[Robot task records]
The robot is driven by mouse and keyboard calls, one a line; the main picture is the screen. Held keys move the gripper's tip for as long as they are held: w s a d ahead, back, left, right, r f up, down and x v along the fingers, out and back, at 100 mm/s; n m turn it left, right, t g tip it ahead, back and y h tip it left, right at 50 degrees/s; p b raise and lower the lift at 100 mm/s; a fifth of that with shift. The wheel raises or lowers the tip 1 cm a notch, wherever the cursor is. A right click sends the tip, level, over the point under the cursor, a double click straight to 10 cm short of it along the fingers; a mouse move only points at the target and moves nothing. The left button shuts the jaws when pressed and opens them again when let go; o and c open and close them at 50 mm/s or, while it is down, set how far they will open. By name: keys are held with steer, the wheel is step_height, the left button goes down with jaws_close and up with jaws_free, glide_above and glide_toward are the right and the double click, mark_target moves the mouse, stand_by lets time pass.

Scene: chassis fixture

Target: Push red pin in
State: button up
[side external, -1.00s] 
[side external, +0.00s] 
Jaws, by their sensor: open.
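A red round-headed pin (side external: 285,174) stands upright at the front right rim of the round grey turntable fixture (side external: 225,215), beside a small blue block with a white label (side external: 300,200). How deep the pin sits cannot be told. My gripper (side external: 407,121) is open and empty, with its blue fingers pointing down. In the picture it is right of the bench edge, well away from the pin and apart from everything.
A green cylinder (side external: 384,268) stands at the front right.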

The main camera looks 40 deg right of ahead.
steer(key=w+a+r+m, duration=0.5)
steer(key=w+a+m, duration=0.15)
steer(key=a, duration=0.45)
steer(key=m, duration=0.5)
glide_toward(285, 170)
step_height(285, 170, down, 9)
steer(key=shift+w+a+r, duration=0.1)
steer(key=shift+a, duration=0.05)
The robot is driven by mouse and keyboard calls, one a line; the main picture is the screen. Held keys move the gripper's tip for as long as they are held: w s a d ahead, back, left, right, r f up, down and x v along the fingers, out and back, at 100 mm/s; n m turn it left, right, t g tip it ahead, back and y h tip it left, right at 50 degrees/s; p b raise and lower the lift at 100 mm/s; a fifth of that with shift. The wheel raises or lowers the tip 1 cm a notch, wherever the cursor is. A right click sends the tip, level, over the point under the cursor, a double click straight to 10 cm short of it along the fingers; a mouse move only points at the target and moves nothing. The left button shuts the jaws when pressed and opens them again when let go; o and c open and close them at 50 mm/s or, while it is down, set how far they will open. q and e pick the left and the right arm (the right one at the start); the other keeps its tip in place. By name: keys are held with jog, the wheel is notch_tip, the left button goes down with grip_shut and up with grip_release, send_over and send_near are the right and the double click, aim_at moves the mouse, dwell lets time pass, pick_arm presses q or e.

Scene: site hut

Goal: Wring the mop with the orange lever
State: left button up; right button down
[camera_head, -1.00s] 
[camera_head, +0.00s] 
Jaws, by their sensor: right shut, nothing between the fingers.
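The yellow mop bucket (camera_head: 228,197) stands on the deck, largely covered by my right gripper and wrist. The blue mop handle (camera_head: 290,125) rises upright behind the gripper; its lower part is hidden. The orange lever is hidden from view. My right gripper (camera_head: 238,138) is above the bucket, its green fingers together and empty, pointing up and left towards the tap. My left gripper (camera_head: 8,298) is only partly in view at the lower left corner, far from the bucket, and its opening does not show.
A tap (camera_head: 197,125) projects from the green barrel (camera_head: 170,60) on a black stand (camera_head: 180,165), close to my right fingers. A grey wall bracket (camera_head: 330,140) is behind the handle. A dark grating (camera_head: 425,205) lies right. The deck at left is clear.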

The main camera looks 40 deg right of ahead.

• **TASK OBJECTIVE**
Transcribe the whole listing exactly.

• **CORRECT RESULT**
The robot is driven by mouse and keyboard calls, one a line; the main picture is the screen. Held keys move the gripper's tip for as long as they are held: w s a d ahead, back, left, right, r f up, down and x v along the fingers, out and back, at 100 mm/s; n m turn it left, right, t g tip it ahead, back and y h tip it left, right at 50 degrees/s; p b raise and lower the lift at 100 mm/s; a fifth of that with shift. The wheel raises or lowers the tip 1 cm a notch, wherever the cursor is. A right click sends the tip, level, over the point under the cursor, a double click straight to 10 cm short of it along the fingers; a mouse move only points at the target and moves nothing. The left button shuts the jaws when pressed and opens them again when let go; o and c open and close them at 50 mm/s or, while it is down, set how far they will open. By name: keys are held with steer, the wheel is step_height, the left button goes down with jaws_close and up with jaws_free, glide_above and glide_toward are the right and the double click, mark_target moves the mouse, stand_by lets time pass.

Scene: chassis fixture

Target: Push red pin in
State: button up
[side external, -1.00s] 
[side external, +0.00s] 
Jaws, by their sensor: open.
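A red round-headed pin (side external: 285,174) stands upright at the front right rim of the round grey turntable fixture (side external: 225,215), beside a small blue block with a white label (side external: 300,200). How deep the pin sits cannot be told. My gripper (side external: 407,121) is open and empty, with its blue fingers pointing down. In the picture it is right of the bench edge, well away from the pin and apart from everything.
A green cylinder (side external: 384,268) stands at the front right.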

The main camera looks 40 deg right of ahead.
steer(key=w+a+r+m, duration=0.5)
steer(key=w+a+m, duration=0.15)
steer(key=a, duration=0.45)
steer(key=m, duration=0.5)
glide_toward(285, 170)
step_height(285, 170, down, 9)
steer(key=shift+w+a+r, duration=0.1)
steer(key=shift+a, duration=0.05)
The robot is driven by mouse and keyboard calls, one a line; the main picture is the screen. Held keys move the gripper's tip for as long as they are held: w s a d ahead, back, left, right, r f up, down and x v along the fingers, out and back, at 100 mm/s; n m turn it left, right, t g tip it ahead, back and y h tip it left, right at 50 degrees/s; p b raise and lower the lift at 100 mm/s; a fifth of that with shift. The wheel raises or lowers the tip 1 cm a notch, wherever the cursor is. A right click sends the tip, level, over the point under the cursor, a double click straight to 10 cm short of it along the fingers; a mouse move only points at the target and moves nothing. The left button shuts the jaws when pressed and opens them again when let go; o and c open and close them at 50 mm/s or, while it is down, set how far they will open. q and e pick the left and the right arm (the right one at the start); the other keeps its tip in place. By name: keys are held with jog, the wheel is notch_tip, the left button goes down with grip_shut and up with grip_release, send_over and send_near are the right and the double click, aim_at moves the mouse, dwell lets time pass, pick_arm presses q or e.

Scene: site hut

Goal: Wring the mop with the orange lever
State: left button up; right button down
[camera_head, -1.00s] 
[camera_head, +0.00s] 
Jaws, by their sensor: right shut, nothing between the fingers.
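The yellow mop bucket (camera_head: 228,197) stands on the deck, largely covered by my right gripper and wrist. The blue mop handle (camera_head: 290,125) rises upright behind the gripper; its lower part is hidden. The orange lever is hidden from view. My right gripper (camera_head: 238,138) is above the bucket, its green fingers together and empty, pointing up and left towards the tap. My left gripper (camera_head: 8,298) is only partly in view at the lower left corner, far from the bucket, and its opening does not show.
A tap (camera_head: 197,125) projects from the green barrel (camera_head: 170,60) on a black stand (camera_head: 180,165), close to my right fingers. A grey wall bracket (camera_head: 330,140) is behind the handle. A dark grating (camera_head: 425,205) lies right. The deck at left is clear.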

The main camera looks 40 deg right of ahead.

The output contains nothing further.